Uchwała nr 666




10.08.1955

wróć

„Uchwała nr 666 Prezydium Rządu w sprawie planowej akcji usunięcia zniszczeń wojennych w miastach i osiedlach” – to pełne brzmienie wprowadzonego 10 sierpnia 1955 r. aktu prawnego, który miał zasadnicze znaczenie dla krajobrazu kulturowego powojennej Polski. Podstawy wprowadzenia ustawy?

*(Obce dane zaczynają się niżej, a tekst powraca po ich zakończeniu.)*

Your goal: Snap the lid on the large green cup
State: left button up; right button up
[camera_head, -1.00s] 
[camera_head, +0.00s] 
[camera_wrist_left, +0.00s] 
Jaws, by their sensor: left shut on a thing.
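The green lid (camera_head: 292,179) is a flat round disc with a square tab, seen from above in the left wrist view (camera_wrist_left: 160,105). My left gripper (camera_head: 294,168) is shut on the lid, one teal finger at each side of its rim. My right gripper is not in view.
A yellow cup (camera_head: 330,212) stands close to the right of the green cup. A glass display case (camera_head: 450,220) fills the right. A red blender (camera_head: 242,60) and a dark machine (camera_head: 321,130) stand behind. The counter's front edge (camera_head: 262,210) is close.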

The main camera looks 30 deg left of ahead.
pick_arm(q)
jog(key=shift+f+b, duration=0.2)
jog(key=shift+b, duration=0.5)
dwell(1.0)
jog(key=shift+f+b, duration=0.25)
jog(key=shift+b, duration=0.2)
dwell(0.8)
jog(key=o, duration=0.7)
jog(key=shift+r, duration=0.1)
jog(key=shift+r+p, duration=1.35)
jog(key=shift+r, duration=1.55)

Uchwalono ją „w celu ostatecznego usunięcia istniejących jeszcze śladów zniszczeń wojennych w miastach i osiedlach, zlikwidowania ruin i obszarów zagruzowanych, gospodarczego wykorzystania uzyskanych w związku z tym materiałów budowlanych i zużytkowania gruzu do produkcji takich materiałów”[1].

Efekt wprowadzenia tego rozwiązania prawnego wpisał się w najbardziej pesymistyczne scenariusze: „[Z] problemem odgruzowywania i uporządkowania całych obszarów miejskich nie można się było uporać jeszcze przez wiele lat. Kilkakrotnie podejmowane akcje nie przynosiły oczekiwanych rezultatów, wnosząc w codzienne  życie mieszkańców poczucie niepewności i tymczasowości. Jakość życia mieszkańców, zwłaszcza na ziemiach odzyskanych stała się kwestią polityczną. Znalazło to bezpośrednie odzwierciedlenie w tezach IX Plenum KC PZPR,  gdzie postulowano aby do końca 1955 r. usunąć  wszystkie  ślady wojennych zniszczeń. Towarzyszyła też  temu fałszywie pojmowana troska o wizerunek Polski. Sprawnie przeprowadzona akcja porządkowania miast, miała udowodnić  że socjalistyczna Polska radzi sobie z zagospodarowaniem przejętych ziem. Słynna uchwała nr 666 Prezydium Rządu   […], w myśl której, społecznej akcji porządkowo‐ rozbiórkowej prowadzonej przez resorty gospodarki komunalnej, towarzyszyć miało rzetelne rozpoznanie i nadzór konserwatorski, w rzeczywistości stała się pretekstem do usuwania skutków wieloletnich zaniedbań i niegospodarności. Z pejzażu miast  i miasteczek zniknęło wówczas wiele budynków znajdujących się w złym i średnim stanie technicznym, pozbawionych użytkowników, nadających się jednak do odbudowy”[2].

Dolny Śląsk nie był w tym kontekście wyjątkiem. „[Z] województw zachodnich i północnych domagano się kilkukrotnie więcej cegieł, niż z centralnej Polski. Roczny kontyngent dla województwa szczecińskiego wynosił od 250 do 500 milionów cegieł. Takiej ilości cegieł nie dało się uzyskać z samej tylko rozbiórki ruin. Zabytki materialnej kultury niemieckiej musiały paść ofiarą tej akcji. Nie tylko dostarczały pożądanej cegły. Ich rozbiórka wpisywała się także doskonale w ideologiczny program ‘odniemczania odwiecznie polskich ziem’, co po przetłumaczeniu na język polski oznacza likwidację wszelkich materialnych śladów obecności Niemców na tych ziemiach”[3].